Hello, as a former Olivetti Germany technician in the 2nd half of the 1980's and computer design interested person I would definitively say: YES
The ETV-250 is a CP/M based computer with integrated typewriter. It's one of the ETV-series which I will list as follows:
ETV 240, same as ETV 250 but only single floppy drive
ETV 250, integrated CP/M and daisywheel tyewriter in one chassis, with 80x25 green on black CRT monitor. It has not only one Z80-CPU, but some more, one for the CP/M computer, one for the keyboard, one or two for the printer. The printer uses the same mechanics as ET-111, ET-112, ET-115, ET-116 profesional daisywheel typewriters. CP/M operation system and Olitext wordprocessing software is booted form 3,5 inch drive. There were als diskettes with CP/M to boot on command prompt, conatining BASIC programming language, games, visicalc, databases and many more
ETV 300, external box in the size of a desktop PC (about the same size as for example Olivetti M24, Atari PC3, etc.), Z80 CPU, 1 or 2 5,25 floppy drives (same Apls mechanics as Commodore VC 1541, Apple IIc and some Apple II external drives), extension slots. Green on black monitor (similar looking to the monochrome monitors for Olivetti M24) The ETV 300 was connected through serial interface to a Olivetti daisywheel typewriter of the ET-221, ET-225 series. The typeweiter served to the ETV-300 as printer and keyboard. ETV-300 was running under CP/M, Olitext and there were boot diskettes with BASIC, games, visicalc, databases, etc. ETV 300 was also capable to read diskettes from DU-251 floppy drive (external floppy drive for ET-225 typewriter) and import text documents into Olitext.

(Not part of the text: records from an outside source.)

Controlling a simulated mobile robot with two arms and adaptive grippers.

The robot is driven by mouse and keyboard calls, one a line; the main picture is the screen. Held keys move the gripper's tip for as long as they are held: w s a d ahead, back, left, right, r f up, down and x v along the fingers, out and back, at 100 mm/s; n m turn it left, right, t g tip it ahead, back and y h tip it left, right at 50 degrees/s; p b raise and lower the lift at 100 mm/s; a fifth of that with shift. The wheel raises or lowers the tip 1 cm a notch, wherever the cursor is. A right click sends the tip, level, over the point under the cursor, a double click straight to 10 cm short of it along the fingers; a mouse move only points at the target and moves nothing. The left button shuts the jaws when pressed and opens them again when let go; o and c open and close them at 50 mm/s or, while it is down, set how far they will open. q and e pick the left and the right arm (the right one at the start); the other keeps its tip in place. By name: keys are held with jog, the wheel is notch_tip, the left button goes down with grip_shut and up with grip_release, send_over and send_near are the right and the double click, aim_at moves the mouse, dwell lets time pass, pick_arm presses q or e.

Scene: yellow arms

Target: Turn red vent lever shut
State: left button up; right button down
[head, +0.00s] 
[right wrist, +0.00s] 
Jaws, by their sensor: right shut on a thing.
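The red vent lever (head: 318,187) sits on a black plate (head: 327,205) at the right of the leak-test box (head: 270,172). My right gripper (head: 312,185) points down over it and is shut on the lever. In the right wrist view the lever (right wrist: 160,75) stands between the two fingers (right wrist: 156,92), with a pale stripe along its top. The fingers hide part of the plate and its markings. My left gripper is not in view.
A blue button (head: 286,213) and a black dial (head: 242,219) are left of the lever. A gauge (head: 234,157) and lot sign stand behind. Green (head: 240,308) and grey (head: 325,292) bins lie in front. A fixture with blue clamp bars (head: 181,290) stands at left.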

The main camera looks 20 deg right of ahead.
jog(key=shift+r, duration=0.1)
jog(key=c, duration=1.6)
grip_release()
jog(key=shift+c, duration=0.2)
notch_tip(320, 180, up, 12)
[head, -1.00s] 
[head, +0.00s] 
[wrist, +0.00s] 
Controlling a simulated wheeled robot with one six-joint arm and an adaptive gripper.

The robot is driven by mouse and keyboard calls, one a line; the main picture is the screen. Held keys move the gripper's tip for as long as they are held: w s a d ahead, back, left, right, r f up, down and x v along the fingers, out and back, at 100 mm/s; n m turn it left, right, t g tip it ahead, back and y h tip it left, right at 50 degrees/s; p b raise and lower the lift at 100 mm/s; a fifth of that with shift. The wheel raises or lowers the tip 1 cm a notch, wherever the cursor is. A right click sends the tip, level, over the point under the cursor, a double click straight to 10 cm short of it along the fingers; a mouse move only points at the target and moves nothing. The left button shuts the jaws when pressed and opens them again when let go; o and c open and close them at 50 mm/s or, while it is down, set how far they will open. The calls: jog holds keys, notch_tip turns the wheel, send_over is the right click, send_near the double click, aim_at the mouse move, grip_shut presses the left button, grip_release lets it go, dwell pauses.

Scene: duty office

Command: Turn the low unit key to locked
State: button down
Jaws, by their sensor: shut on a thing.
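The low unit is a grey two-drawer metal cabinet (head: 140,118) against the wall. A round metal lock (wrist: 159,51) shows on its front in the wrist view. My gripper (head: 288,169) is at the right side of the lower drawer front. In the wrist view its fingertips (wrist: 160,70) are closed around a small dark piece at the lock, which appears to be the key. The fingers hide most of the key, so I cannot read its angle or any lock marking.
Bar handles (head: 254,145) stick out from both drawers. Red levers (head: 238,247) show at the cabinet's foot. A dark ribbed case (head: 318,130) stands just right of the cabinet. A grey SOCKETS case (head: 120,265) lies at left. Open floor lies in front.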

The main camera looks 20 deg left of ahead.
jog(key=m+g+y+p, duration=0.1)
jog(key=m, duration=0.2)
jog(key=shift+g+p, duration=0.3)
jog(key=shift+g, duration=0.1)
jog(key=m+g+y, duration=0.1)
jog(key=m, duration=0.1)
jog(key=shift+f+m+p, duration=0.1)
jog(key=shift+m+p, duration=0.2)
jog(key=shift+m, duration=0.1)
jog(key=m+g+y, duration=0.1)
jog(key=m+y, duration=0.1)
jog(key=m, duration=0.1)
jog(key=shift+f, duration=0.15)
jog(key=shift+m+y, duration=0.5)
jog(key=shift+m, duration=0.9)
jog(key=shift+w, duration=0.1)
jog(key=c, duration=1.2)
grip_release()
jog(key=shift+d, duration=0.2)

ETV 350 was shrinked version of ETV 300, fully compatible with ETV-240/250 as it also was using 3,5 inch floppys. The ETV 350 was connected to ET-111, ET-112, ET-115, ET-116 through serial interface and extended them from a typewriter to a screen based word processor.
ETV 260 was fully integrated using the daisywheel printer of ET-111, ET-112, ET-115, ET-116. In the chassis, under the printing mechanics, a full version of Olivetti M-19 personal computer was integrated, 8088 CPU at 4,77 MHz, up to 640 kB RAM, two 3,5 ich floppy drives with 720 kB or one floppy and one 20 MB harddisk (AT-Bus or SCSI, I don't remember anymore). ETV-260 was running MS-DOS version 3.20 and came with MS-DOS version of Olitext which was much more advanced to the older CP/M versions. Keybard was external and same like M19. Monitor was green on black. Introduced in 1986/87. There were also rebranded ETV 260 from Telenorma (Germany) on the market.
ETV 2700 was modern version of ETV-260, based on ET-2xxx typewriter mechanics, NEC-V40 CPU and 256 up to 1 MB RAM, also running MS-DOS and newer version of Olitext. Monitor was back letters on white backround (similar to Atari SM-124 monitor). It had two 3,5 inch floppy drives or one floppy and one harddisk. Introduced in 1989.
ETV 2900 was MS-DOS-PC integrated into a monitor similar to ETV 2700 and fully compatible to ETV 2700. The ETV 2900 was connected through serial interface to ET-2xxx series typewriters and could extend them to a full word processor and MS-DOS compatibe PC.
ETV 240/250/260/2700/2900 all came with an arm which could be fixed by screws to the desktop (table) and carried the monitor. So it was very easy to place the monitor over of the ETV creating a very ergonomic workplace. ETV 240 up to ETV-350 CP/M based machines were designed by Mario Bellini and his team, so they had very nice design. Probably ETV-260 also was designed by Bellini, but for ETV-2xxx I don't know.
The ETV series of wordprocessor systems was the high end series of typewriters at it's time. The ETV 260 and 2700 were one of the fastest daisywheel printers on the market. With some fun software we even could print graphics onto it, just using the dot "." like a one dot matrix printer...
(Currently I am trying to get a ETV-2700.)